Poison Season

BY Alex HudsonPublished Aug 26, 2015

Destroyer is typically viewed as a glorified solo vehicle, with singer-songwriter Dan Bejar joined by a rotating cast of backing players. At one time this was true: the Vancouver musician started the band by himself in the mid-'90s, and his first few albums were centred on his guitar and voice. And although the project has since grown in scope, the solo image continues to be perpetuated by the fact that Bejar appears alone in promotional photos, including the one that graces the cover of Destroyer's tenth full-length, Poison Season.
Despite appearances, however, Poison Season is anything but a solo affair. It was made with the same ensemble who toured behind 2011's Kaputt, and their lush arrangements are every bit as important as the frontman's melodies and lyrics. Many of the songs are daubed in cinematic strings, as Bejar — once known for his quirky yelp — croons richly on swooning neo-classical ballads like "Girl in a Sling" and "Times Square, Poison Season I," and brassy big-band numbers "Bangkok" and "Hell." Elsewhere, "Forces from Above" sports a Latin-inflected disco groove, "Dream Lover" is a sax-screaming trip down Thunder Road, "Times Square" is an acoustic rocker in the vein of Bejar's turn-of-the-millennium work and "Archer on the Beach" is smouldering late-night jazz. These forays make it a far more diverse album than many of Destroyer's past works, which have often honed in on a specific style.

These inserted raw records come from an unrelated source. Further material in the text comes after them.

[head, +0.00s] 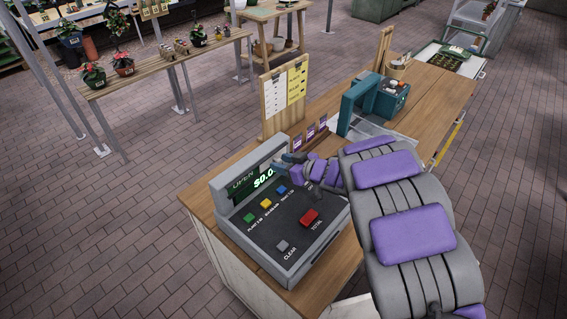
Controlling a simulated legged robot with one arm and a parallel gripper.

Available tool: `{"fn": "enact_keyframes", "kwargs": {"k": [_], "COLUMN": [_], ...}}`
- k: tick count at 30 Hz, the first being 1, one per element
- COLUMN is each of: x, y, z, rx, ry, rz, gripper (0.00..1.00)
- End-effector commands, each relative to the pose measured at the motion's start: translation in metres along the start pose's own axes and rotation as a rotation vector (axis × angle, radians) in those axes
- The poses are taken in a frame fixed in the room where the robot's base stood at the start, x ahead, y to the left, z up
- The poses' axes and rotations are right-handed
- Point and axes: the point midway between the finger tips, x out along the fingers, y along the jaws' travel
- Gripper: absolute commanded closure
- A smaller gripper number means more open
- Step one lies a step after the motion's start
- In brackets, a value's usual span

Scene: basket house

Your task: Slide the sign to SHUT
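A grey cash register (301,262) stands on the wooden counter, with a slanted panel at its back. A dark green sign (242,184) reading OPEN sits on the left of this panel. Green digits beginning "$0.0" glow to its right, partly covered by my gripper.
Register buttons lie below my gripper, including a red TOTAL button (309,217). A clipboard stand (285,92), small purple cards (310,136) and a teal device (372,98) stand behind on the counter (432,98). A plant bench (160,66) is at the left. The brick floor between is clear.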

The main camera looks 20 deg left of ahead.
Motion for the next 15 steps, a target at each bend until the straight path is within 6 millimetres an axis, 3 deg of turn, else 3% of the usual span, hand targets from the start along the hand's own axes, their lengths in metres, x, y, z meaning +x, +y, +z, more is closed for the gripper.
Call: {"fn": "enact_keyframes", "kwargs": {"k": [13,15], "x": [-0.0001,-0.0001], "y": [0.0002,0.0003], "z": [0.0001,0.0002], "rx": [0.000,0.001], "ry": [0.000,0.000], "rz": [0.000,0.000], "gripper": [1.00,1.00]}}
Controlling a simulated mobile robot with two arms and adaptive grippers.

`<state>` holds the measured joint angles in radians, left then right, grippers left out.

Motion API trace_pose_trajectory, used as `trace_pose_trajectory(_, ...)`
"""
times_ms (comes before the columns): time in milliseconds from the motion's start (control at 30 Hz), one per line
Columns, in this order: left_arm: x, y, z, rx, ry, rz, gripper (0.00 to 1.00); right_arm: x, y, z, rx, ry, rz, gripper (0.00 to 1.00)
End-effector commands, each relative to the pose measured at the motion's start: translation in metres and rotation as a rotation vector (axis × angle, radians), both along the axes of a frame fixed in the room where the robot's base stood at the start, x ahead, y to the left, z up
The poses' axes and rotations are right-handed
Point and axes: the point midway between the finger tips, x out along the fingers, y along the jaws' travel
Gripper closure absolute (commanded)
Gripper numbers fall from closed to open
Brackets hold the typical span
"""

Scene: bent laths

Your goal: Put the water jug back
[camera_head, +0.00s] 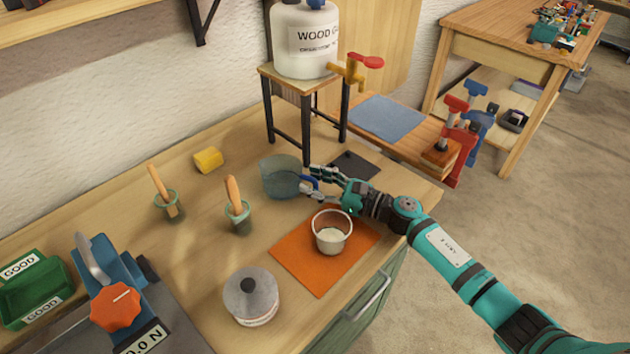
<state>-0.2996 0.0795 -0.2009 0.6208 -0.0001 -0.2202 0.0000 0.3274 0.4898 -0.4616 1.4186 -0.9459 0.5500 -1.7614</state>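The water jug (277,178) is a translucent blue-grey vessel with a darker blue handle on its right side. It stands upright on the wooden bench, in front of the small stand. My right gripper (309,181) reaches in from the right at the jug's handle. Its fingers look spread apart, with the handle at or between them; contact is hard to tell. A dark square pad (355,165) lies on the bench just behind the gripper. My left gripper is not in view.
A white pot (332,238) stands on an orange mat (300,263) near the gripper. A lidded tin (251,303), two brush cups (240,219) and a yellow sponge (208,160) stand around. The stand (265,72) carries a labelled glue container (303,52) with a tap.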

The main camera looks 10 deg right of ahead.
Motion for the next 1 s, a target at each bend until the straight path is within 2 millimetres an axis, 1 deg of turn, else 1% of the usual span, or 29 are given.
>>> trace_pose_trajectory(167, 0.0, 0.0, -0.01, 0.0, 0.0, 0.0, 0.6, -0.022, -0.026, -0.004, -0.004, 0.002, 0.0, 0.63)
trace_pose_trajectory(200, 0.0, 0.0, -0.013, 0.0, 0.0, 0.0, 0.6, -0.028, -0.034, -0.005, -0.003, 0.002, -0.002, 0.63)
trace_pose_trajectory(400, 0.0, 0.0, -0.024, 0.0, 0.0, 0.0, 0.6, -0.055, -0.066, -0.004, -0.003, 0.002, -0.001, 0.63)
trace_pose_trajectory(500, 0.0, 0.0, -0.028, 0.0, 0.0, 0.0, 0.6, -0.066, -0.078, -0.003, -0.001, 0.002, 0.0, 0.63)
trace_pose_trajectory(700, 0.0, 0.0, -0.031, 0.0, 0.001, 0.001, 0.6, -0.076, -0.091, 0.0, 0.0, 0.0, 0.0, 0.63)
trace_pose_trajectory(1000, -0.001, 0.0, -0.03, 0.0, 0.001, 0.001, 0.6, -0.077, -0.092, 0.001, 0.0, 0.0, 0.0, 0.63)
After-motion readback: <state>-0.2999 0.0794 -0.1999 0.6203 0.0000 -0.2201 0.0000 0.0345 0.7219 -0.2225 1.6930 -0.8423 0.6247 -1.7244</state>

The best hooks here don't come from Bejar's melodies. Rather, they are the gorgeous instrumental motifs, including the flute-flecked sweetness of "The River" and the aching horn riffs of "Sun in the Sky." Collaboration clearly suits Destroyer well: after ten albums in close to two decades, the band still sound as vital and inventive as ever, and they're operating at the top of their game on Poison Season.